Have I missed anything?
I think ROCK running on a NUC5i3 can do DSP!
No. I won’t accept it! It violates my preconceived ideas. Your NUC5i3 has special super powers.
Seriously, this is really helpful. You put a lot of work into this. I now have a healthy respect for how well the i3 can handle Roon.
Still glad I bought the i7.
Are you using more than one processing core?
In the DSD ‘upsampling’ I have the ‘enable use of multiple cores’ set.
I observed very predictable behaviour earlier in my tests, when you unset this option, i.e. processing speed was halved.
However the purpose of a multiple core processor is to allow the workload to be across multiple cores, instead of being bound to a single core.
It is an implementation of the Von Neumann computing architecture to be able to undertake this.
Other than that I am just letting RoonOS manage the hardware to get the job done, which it did!
And if you can get can get this level of processing done, with a 2 Core i3 based unit, why the need for anything more? You are just wasting your money on additional processing capacity you are not going to use.
That is good to know. I actually decommissioned my 5i5 because I wanted to be able to do more but I now appreciate that apart from upsampling DSD to the really big numbers I could have stuck with it. I never used the parallelize function.
Hopefully these benchmarks debunk the idea and preconceptions, particularly here on this forum, that you need the most latest NUC with the most powerful processor to run Roon Core using ROCK.
The Intel core CPU architecture, has probably not changed dramatically in the last 5 years, since the introduction of 14nm processes. From reading the notes on the different processor generations it looks they have worked on GPU performance to support the requirements of 4K & higher resolutions, higher RAM addressing and integrating WiFi & Bluetooth to ‘on chip’ processing.
Plus introductions fixes for the Security vulnerabilities discovered, with hardware fixes over initial BIOS updates.
It is only in the Cannon Lake, Whiskey Lake & Ice Lake series have Intel been trying to release on a shrunk 10nm die, but that hasn’t gone that well, with many of these being back on 14nm production, including the forthcoming Comet Lake, 10th Generation.
Plus I don’t believe these were released in NUC devices or supported by ROCK.
Of course, as a headless server you don’t need any of the display capabilities, GPU performance, graphics rendering, etc.
ROCK only uses wired networking so no WiFi or Bluetooth usage.
Plus we have seen that ROCK only needs 8GB for OS & DB, until the library is that massive that it starts crashing.
A music server will sit in a network behind a NAT unit and Firewall (whether discrete or the ISP’s provided router, but these are normally very low quality implementations & add huge network bottlenecks) so the hardware fixes to the Meltdown and Spectre vulnerabilities are not required.

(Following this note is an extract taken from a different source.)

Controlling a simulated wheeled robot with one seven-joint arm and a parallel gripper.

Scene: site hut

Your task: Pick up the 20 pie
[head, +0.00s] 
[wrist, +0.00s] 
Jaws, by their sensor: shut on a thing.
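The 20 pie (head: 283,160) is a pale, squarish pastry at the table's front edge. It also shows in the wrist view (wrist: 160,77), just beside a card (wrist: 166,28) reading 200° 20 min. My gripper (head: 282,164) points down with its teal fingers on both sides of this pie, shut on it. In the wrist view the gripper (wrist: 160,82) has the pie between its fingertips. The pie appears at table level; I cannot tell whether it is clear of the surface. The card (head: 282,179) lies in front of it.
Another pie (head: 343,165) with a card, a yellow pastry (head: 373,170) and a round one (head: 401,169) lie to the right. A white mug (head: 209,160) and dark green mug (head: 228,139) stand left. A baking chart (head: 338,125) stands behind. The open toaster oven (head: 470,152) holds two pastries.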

So I would say, most of the later NUC generations have offered no significant improvement to ROCK performance (certainly not enough to warrant additional spend) and the additional performance of an i5 or i7 processor, at the higher processing speeds are unnecessary for the required application in the audio processing algorithms employed in the RoonOS. There is just extra heat to deal with, which is undesired in a music server environment, as it needs to be cooled which introduces additional electrical noise.

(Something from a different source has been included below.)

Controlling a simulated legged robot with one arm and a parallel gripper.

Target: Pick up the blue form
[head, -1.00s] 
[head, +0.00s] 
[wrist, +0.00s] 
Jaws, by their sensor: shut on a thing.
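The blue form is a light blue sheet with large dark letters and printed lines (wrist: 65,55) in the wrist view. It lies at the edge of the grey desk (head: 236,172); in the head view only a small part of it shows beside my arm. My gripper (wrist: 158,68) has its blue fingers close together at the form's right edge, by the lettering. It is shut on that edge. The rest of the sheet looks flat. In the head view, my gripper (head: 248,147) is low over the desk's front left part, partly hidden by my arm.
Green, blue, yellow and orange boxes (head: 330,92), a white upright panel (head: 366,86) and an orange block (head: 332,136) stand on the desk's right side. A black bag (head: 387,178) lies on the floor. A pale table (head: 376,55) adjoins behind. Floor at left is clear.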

But a good exercise to undertake.
So, what do those processing speeds mean. What does 21.1X actually mean?
NUC Clone (HP 260 G3), i3 7130U, 8GB RAM, 256gb NVMe PCIe SSD.
I put on a basic parametric EQ to test out DSP and also see some of these processing figures you all throw up. Mine came out as 30.5x on the EQ.
Have had no issues with this device running ROCK
It is a measure of the load relative to consuming a full core.
Roon currently runs the DSP engine on one CPU core per zone–so “2.0x” means you’re using 50% of one CPU core to play music in this zone.
21.1x is a fraction of this, circa 5% of one CPU core for that zone.
Also to add to @simon_pepper’s good explanation, if you don’t see a processing speed, it means it’s negligible to the system.
NUC5i3 (£200 used). 70k tracks in library, one zone, DSP - handles all PCM rates, DSD can get up to 256 just, 128 is more stable though - processing speed around 2 in that mode, much higher with PCM
This explains why I sometimes don’t see it come up. Suggesting my NUC clone is more than enough for my needs for now.
This is very helpful @Phil_Wright. It shows an ‘edge case’ where computing power is limited.
High bit-rate DSD AND some form of signal processing seems to put a real hurtin’ on the processor.
I don’t have any DSD 256 to put it to a test on a NUC8i7. I’d bet it would be somewhat similar with one core, but separation would happen with multiple endpoints playing same.
To clarify, I have very little high res music, so I’m talking about the NUC’s ability to upsample to high PCM and DSD. I should have added that in normal use I don’t have any EQ or similar.
I was a bit nervous getting the 5i3 but had to do something as my previous 2010 Mac mini had finally conceded defeat. So far it’s fine though - does everything I need it to and handles more than I expected it to.
So if I upsample a 24-bit FLAC to DSD256 with a convolution filter, I’m running around 2X on a NUC8i7. That same file without DSD256 upsampling, but with convolution is around 90X.
If I simply run a DSD64 file with convolution only it runs around 3.7X and drops to ~1.7X with upsampling to DSD256. Why anyone would want to do that is beyond me. But putting DSD and convolution together requires some grunt. Even so, the i3 is up to the challenge!
I’m considering Roon and trying to assess the overall costs. Finding the best practices in network set ups and harware requirements takes some time, as the whole system is kinda vast (sorry, English isn’t my first language).
As mentioned in this thread, Roon requirements look to be on the cautious side vs. user experience.
Could you help me to choose a suitable nuc (I3/I5/I7) according to my needs ?
- Upsampling PCM to 192.24 (no DSD), rarely downsampling DSD to 192.24
- Convolution filters
- 2000 albums library
- Ethernet only streamer/dac and Chromecast
Thank you very much
If you can buy 8i7beh then take it. is with a large supply, and certainly works. Personally, I use it and I have no problems with it.
Welcome to the Roon Community!
An i3 NUC will get the job done for you. It will be able to handle the convolution filter and upsampling. Since your library isn’t really large and you don’t specify a lot of endpoints that will work fine. If you have the extra $100 dollars, move up the the i5. Maybe the best bang for the buck.
If you have the mindset “I want as much computer as I can buy now” (I’m that way) you’d want the i7. But it is certainly more than you need.
RAM is cheap, so get 8GB, and you really must have a SSD to install Roon. In a NUC this is the M.2 SSD drive. It doesn’t need to be large. Since ROCK only puts Roon OS and the database on it, bigger isn’t better if you’re library isn’t large.